If you believe your talent level is higher than late 2nd round, it's common for agents to send the message to drafting teams that his client won't be be available and instead would rather go undrafted.
I think Dotson clearly falls into this case.https://www.vice.com/en/article/ezevwz/the-second-round-of-the-nba-draft-is-broken-but-not-beyond-repair
The NBA has created a situation where it is far more valuable for a player to go undrafted than to be selected in the back half of the second round, which means that the second half of the draft is now defined by negotiation and posturing from teams and representation. You can use the prominent agent's words, or your own, but most everyone agrees that the second round is a problem that needs to be fixed.
And due to the fact that it's extremely unlikely someone will become an impact player after falling past No. 50, agents and players have begun telling teams not to select them at all.
"This year, I had multiple players that said 'no' to those scenarios," the agent who explained the process above said. "Flat out.

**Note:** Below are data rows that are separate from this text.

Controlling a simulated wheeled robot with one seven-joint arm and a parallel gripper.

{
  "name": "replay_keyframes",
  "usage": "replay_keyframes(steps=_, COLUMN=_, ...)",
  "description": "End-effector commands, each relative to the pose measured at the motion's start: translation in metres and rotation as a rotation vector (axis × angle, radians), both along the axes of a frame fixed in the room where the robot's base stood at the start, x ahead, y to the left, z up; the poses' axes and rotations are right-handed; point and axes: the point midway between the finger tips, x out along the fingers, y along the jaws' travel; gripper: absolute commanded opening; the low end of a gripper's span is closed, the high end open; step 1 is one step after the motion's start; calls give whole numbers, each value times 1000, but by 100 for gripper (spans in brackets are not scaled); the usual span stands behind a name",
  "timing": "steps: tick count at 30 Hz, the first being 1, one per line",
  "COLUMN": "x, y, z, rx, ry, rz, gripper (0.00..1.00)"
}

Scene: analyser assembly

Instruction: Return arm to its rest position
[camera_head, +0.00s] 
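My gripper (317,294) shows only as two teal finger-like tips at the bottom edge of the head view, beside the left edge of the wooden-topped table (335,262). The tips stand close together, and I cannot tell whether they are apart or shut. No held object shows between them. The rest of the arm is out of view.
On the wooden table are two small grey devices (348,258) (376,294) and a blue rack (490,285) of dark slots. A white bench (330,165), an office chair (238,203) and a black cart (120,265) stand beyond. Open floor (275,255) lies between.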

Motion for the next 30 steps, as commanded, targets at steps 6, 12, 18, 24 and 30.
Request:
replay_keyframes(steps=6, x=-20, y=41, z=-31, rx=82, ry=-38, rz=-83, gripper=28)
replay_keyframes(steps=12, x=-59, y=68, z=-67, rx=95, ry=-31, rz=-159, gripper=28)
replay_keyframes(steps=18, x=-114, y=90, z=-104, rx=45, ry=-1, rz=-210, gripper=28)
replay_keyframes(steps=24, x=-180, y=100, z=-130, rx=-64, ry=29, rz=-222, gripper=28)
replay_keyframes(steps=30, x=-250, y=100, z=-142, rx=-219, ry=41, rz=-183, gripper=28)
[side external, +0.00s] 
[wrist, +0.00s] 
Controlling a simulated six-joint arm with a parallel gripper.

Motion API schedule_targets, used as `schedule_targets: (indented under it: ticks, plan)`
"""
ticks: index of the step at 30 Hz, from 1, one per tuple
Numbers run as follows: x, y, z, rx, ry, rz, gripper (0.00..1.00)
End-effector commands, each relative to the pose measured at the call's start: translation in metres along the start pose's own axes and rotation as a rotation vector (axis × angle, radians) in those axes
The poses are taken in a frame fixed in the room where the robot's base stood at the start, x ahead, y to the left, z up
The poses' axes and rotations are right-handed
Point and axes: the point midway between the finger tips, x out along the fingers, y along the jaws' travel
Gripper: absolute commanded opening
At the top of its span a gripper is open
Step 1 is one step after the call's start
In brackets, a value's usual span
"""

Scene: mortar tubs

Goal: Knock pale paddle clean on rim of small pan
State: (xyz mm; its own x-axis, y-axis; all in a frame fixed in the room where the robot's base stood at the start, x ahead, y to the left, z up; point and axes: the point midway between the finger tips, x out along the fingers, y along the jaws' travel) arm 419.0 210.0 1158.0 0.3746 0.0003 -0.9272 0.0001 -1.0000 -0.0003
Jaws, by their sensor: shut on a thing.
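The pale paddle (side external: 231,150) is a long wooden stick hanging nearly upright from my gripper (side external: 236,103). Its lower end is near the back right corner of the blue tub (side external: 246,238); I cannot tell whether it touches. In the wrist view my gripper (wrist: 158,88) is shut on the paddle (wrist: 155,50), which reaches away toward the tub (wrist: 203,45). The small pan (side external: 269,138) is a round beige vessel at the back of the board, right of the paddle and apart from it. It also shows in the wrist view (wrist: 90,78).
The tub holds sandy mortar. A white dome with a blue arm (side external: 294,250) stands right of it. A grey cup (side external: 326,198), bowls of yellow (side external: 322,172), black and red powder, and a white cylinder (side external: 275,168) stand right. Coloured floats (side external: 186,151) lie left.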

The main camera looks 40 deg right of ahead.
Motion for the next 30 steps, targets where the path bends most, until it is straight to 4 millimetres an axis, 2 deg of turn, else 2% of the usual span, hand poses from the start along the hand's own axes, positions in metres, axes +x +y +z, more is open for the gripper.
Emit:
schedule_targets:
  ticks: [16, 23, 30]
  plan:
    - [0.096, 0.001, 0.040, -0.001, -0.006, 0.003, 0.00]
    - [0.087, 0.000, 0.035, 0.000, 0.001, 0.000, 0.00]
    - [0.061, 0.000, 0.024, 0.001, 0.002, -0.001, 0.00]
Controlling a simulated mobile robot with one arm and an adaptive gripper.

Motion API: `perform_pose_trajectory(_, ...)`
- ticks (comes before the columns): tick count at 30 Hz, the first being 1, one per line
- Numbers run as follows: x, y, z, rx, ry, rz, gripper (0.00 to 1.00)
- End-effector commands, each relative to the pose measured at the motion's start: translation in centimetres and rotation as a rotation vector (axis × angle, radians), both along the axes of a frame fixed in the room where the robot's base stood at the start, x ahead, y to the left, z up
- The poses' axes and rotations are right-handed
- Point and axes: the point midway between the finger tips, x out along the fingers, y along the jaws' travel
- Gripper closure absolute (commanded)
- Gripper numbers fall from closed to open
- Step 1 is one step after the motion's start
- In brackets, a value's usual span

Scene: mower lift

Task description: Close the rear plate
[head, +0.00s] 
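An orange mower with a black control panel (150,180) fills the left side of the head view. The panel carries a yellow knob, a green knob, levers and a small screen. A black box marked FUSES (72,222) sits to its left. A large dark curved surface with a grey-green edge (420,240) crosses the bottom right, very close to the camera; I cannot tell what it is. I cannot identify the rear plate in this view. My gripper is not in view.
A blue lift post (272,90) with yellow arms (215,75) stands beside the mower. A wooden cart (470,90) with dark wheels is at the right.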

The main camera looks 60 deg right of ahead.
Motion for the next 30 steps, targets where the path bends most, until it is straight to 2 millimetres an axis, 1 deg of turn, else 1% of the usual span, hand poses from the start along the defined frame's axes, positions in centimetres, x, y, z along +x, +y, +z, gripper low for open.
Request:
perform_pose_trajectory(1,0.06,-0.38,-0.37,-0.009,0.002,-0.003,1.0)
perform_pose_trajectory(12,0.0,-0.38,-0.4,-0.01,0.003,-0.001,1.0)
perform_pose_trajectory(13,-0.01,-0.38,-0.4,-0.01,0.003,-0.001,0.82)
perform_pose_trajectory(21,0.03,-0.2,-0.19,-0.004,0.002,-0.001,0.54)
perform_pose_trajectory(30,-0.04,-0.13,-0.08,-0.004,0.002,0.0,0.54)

That was a conscious choice after we discussed the pros and cons. They didn't like being locked in with one team and having no chance to play in the NBA this year. They turned it down. Now, typically during the draft, a few teams will call and ask if your player will reconsider, and we said no again to those who asked."
"There were some offers, and teams called on draft night," the former Wichita State point guard Fred VanVleet said about deciding against this option while at Summer League with the Raptors. "I had a good sense before the draft of where I was going to be or what was going to happen. Pretty much, though, the second half of the draft, most of those guys are draft-and-stash guys, and they tell you, 'We're going to put you in the D-League for three to four years' or 'We're going to put you overseas.' Getting my name called was important, but it wasn't important enough for someone to own me with no chance of making the team and no chance of having options."
VanVleet, who went on to sign a deal with the Raptors with $50,000 guaranteed upfront, is right on the money. It makes sense from an opportunity standpoint to go undrafted.
This article was from 2016, before VanVleet started playing for Toronto. I don't think the writer had any idea how good the VanVleet example would turn out in 2020 for his argument.